Obama camp says Romney did well
2012-10-04 17:52
Washington - US President Barack Obama's chief political adviser conceded on Thursday that challenger Mitt Romney did well in the first debate between the two candidates for the White House.
Romney, the nominee of the conservative Republican Party, was widely hailed as the winner in their debate on domestic policy late on Wednesday in Denver, Colorado.
"He did give a strong performance, but that's what it was - a performance," Axelrod said in a live interview on the Today Show on NBC.

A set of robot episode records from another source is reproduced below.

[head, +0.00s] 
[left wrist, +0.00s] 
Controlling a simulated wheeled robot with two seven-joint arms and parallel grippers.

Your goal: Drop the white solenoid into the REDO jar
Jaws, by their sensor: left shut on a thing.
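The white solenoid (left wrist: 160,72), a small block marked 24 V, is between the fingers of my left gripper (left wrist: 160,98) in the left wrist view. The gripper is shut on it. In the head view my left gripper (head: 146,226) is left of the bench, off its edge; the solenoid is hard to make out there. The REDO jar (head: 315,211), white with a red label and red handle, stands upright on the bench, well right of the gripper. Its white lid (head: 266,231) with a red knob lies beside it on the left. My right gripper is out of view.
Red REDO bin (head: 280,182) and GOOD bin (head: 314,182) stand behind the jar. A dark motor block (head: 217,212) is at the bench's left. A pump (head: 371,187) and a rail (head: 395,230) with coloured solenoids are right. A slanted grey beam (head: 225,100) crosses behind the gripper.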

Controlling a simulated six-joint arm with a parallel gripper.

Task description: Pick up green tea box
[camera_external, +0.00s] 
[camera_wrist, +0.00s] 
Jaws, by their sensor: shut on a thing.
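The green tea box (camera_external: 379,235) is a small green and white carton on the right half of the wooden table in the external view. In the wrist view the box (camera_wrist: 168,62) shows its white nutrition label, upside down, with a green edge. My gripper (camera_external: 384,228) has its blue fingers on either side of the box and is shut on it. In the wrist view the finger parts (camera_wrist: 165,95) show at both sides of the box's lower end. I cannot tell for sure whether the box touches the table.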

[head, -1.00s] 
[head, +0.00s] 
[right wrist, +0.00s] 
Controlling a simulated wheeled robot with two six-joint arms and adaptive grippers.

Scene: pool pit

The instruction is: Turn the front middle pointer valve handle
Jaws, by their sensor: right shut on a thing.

Axelrod, a Chicago political consultant who was the chief architect of the 2008 campaign that made Obama the first African-American president, argued that his boss still made effective arguments in the 90-minute debate.
'People want truth'
"The American people want the honest truth about where we need to go as a country, how we rebuild this economy, how we rebuild the middle class, and that's what the president did," Axelrod said. "I think people respect that."
Axelrod accused Romney of failing to offer details on a host of important policies: where he would eliminate tax deductions to offset across-the-board cuts in income tax rates; how he would replace Obama's landmark health care reform; and how he would change post-crisis reforms to the financial sector.
Obama "treated the American people like adults", Axelrod said, "and he told the truth, which was a fundamental distinction between him and Governor Romney".
The average of major recent surveys before the debate had Obama leading with 49% support to 46% for Romney, according to the website Real Clear Politics.
In the last month, Obama had opened a decisive advantage in most of the so-called swing states, considered to be play between the two major-party candidates.
The election is on 6 November.
Campaign shift
Ed Gillespie, a senior adviser to the Romney campaign, said that the debate created "a dynamic shift in the campaign."
"Governor Romney was clearly very much in command of the facts last night and had solutions," Gillespie told cable news channel MSNBC.
"But I think the big thing was he laid out a very clear choice, and a big choice, and that's what this election is about. And it was the substance of the debate that I think mattered most, the competing view of what is best for getting our country going again."
Romney and Obama are scheduled to debate again on 16 and 22 October. Vice President Joe Biden and Romney's running mate, Congressman Paul Ryan, are to debate on 11 October.